Given records —

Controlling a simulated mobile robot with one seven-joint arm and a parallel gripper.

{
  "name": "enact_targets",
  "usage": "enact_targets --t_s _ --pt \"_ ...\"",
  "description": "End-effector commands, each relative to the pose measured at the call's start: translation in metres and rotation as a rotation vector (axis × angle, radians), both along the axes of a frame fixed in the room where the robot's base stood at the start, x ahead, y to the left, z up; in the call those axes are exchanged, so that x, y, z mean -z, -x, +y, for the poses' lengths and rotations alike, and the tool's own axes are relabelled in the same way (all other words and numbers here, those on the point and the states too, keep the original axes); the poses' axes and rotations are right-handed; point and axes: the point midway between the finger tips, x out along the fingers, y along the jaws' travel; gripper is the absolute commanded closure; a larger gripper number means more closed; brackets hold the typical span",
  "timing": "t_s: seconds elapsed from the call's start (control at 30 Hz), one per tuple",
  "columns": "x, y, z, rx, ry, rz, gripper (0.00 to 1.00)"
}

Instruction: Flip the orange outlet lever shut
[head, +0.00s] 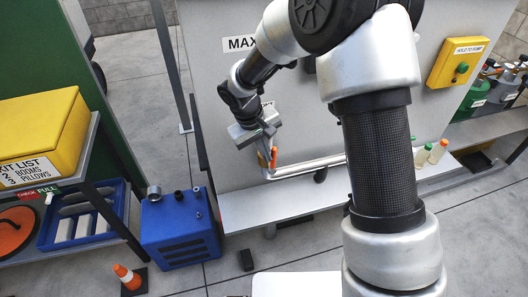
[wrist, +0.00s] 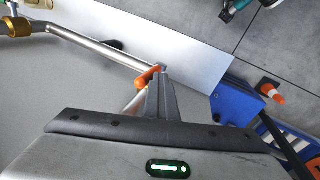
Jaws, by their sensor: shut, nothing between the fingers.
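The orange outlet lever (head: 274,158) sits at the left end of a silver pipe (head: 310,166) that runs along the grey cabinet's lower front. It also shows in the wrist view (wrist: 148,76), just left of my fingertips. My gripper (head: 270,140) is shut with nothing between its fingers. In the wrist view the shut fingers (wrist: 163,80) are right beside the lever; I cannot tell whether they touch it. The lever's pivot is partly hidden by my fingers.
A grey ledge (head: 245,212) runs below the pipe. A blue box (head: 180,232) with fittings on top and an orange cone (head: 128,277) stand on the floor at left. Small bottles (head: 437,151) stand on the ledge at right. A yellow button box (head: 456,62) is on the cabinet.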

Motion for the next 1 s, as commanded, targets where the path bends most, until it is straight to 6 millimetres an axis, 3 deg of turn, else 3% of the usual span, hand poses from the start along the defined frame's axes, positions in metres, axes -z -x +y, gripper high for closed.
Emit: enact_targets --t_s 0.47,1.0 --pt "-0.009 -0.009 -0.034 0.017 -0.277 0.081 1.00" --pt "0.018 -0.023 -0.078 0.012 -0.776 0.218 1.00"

...

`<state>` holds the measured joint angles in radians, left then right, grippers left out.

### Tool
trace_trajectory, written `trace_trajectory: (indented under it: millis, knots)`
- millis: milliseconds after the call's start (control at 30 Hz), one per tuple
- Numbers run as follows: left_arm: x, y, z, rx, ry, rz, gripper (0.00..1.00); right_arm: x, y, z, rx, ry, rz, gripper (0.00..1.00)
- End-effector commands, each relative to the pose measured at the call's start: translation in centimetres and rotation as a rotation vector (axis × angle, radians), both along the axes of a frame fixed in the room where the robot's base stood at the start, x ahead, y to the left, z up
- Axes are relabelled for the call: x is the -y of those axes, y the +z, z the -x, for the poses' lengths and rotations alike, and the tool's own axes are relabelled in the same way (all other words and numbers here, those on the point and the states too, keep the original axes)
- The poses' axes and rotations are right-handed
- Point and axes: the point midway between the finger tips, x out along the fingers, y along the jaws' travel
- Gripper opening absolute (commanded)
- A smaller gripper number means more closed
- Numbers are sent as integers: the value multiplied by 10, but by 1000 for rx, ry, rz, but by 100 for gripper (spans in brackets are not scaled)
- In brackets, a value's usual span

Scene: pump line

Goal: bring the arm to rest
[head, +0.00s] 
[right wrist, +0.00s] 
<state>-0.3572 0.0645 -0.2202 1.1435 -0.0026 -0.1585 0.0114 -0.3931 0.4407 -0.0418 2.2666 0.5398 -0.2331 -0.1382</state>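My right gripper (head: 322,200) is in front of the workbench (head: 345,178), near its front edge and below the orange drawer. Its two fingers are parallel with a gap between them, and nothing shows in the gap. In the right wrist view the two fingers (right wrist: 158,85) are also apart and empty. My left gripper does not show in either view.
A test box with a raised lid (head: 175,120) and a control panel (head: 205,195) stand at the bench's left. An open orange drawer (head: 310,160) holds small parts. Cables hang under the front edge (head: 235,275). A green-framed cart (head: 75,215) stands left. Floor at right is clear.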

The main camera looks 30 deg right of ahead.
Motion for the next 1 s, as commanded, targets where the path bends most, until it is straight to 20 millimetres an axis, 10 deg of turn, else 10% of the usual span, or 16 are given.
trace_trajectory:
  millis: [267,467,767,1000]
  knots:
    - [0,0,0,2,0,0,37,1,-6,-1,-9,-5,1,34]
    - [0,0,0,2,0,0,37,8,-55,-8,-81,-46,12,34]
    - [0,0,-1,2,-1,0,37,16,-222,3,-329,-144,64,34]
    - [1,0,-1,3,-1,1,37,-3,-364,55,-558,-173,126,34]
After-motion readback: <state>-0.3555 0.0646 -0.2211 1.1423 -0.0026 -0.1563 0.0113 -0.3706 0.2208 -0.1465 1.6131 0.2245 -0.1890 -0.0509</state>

* * *

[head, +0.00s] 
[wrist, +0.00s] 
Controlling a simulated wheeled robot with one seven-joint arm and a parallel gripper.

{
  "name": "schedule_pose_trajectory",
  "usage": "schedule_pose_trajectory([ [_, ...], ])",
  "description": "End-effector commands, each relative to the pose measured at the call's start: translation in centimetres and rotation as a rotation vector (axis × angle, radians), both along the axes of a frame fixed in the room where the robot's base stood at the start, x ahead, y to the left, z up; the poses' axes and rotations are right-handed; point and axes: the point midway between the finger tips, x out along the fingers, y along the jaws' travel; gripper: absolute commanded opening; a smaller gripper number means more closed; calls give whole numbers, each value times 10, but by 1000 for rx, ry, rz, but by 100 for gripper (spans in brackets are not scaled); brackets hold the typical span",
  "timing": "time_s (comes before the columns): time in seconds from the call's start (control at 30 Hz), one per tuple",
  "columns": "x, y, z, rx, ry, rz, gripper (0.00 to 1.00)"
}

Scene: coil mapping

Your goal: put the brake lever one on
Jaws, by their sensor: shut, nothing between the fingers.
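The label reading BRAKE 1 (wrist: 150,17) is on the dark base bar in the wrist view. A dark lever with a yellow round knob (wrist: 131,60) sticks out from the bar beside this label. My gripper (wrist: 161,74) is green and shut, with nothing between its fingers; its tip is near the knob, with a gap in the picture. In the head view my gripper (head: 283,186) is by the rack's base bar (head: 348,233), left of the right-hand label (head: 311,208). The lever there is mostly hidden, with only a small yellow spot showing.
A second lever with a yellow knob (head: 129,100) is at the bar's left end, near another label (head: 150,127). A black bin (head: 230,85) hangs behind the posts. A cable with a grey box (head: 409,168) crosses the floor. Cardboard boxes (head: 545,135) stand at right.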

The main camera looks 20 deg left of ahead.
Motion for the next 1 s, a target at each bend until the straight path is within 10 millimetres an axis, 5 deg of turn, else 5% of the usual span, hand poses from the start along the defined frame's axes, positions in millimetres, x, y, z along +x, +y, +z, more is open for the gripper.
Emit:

Task to complete —
Scan the entries above. Copy each line that has the string "seven".

Problem solution —
Controlling a simulated mobile robot with one seven-joint arm and a parallel gripper.
Controlling a simulated wheeled robot with one seven-joint arm and a parallel gripper.

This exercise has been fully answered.